The document postulates that such steps are necessary for setting up an environment that allows effective command and control in response to confusion over hierarchy and unified command that have arisen in past years.
Here is the good news. To untie a knot, you have to understand the knot. You cannot fight the knot at the beginning - you cannot lose your cool. You have to work it, ease it, know how one part affects the other.

The quote sounds the way it does because of what it is, an honest attempt to fix a problem. To untangle a fonctionair's creation - you must think and speak like a fonctionair. This is good. Via
Inside Defense, here is the background.
The head of Fleet Forces Command is instructing subordinates to move back to basic principles of command and control, including an unambiguous hierarchy and lines of authority and accountability, in an effort to straighten out confusion the admiral says has arisen since the Navy's standup of initiatives like Sea Power 21, which aimed to unify domains into a single entity.

Adm. John Harvey says that the decentralized nature of naval operations has led the service to push decisions to the lowest level possible, but argues that dispersed command does not leave behind the foundational principles of command and control.

"I strongly believe in our decentralized command and control system not only because it is fundamentally sound and has withstood the test of time, but also because it has allowed the Navy to develop independent thinkers willing to act to the limits of their authority to accomplish their assigned mission to the benefit of the Navy and the nation," Harvey writes in the Feb. 10 serial message posted on the command's website.
Another BZ to ADM Harvey.

6 comments:

Skippy-san said...

I am not sure what he is trying to do-the TYCOMS would be just fine if they did not have to deal with all of the other ankle biters that Uncle Vern created ( Specfically CNIC and NETWARCOM). The Navy needs TYCOMS because the fleet commanders do not have the staff or the focus to worry about the details of getting parts and people flowed overseas efficiently.

The real problem began when the TYCOMS lost control over all the toys and-they were somehow estranged from the customers they support throught the various re-orgs of the last decade. NAVAIRLANT and NAVAIRPAC always listened to the fleet commanders. At least they used to. The lead follow thing has been a disaster though-and it got worse when shore station manangement was taken away from the TYCOMS.

Skippy-san said...

Plus FFC used to get "health of the force briefs". So what changed.

MR T's Haircut said...

hmm... smells like a new flag....I never bought into the notion of "Center's of Excellence".. buzzwords that really mean ISIC... call em what they are...

Anon said...

Hard to get my head around this.  I know the system needs to be fixed, but there's a lot of buzz words and ethernet ideas in those paragraphs.

DeltaBravo said...

Was any of this written in English?  What argle-bargle is this?

Anonymous said...

Sal,

I have enormous respect for the man but I would be ready to debate interpretations.  I'm argumentative by nature though.

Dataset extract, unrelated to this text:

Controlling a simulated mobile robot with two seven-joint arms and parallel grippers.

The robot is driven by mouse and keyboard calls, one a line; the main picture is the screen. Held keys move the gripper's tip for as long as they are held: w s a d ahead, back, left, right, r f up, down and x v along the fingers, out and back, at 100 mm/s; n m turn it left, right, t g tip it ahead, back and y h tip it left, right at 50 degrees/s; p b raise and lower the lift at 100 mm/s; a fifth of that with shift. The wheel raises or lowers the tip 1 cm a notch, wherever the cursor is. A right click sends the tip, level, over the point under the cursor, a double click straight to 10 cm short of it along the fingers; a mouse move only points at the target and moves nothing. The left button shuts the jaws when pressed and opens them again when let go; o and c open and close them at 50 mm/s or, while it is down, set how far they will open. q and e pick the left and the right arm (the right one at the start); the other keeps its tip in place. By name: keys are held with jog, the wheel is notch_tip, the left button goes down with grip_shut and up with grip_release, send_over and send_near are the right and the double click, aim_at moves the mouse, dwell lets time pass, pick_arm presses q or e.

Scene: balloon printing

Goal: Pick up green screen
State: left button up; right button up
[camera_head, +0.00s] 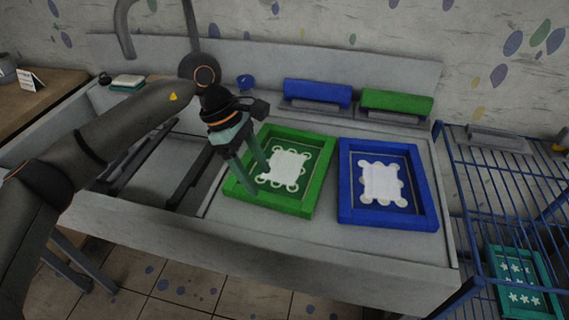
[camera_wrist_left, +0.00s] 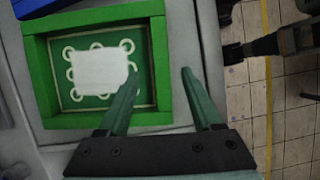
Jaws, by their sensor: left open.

You know very well who those purely admin people are right?  In their Centers of Excellence and Type Commands and Enterprises.  Each and every one of them holds the pump handle to the $ and since the command relationships for the $ was broken off years ago, it now has a very broad reach.  Call it what you like.  Every single OPCON out there will happily pay today for what's needed today and not spend a penny on keeping alive the things one needs downstream.  I'm fine with ONR but the SYSCOMS need to go.  The TYCOMS need to go.  The labs need to go.   CFFC is not going to get control again until it regains sole command of the $ flow to the fleet.

I had so much fun with them.

The admiral needs to move on to Phase II as quickly as possible and disestablish all those things.  They have zero benefit from any of them.

Nobody in their sane mind even argues with them.  I'm living proof that one can piss off OPCON thoroughly and move onward and upward.  When the $ stop......it's different.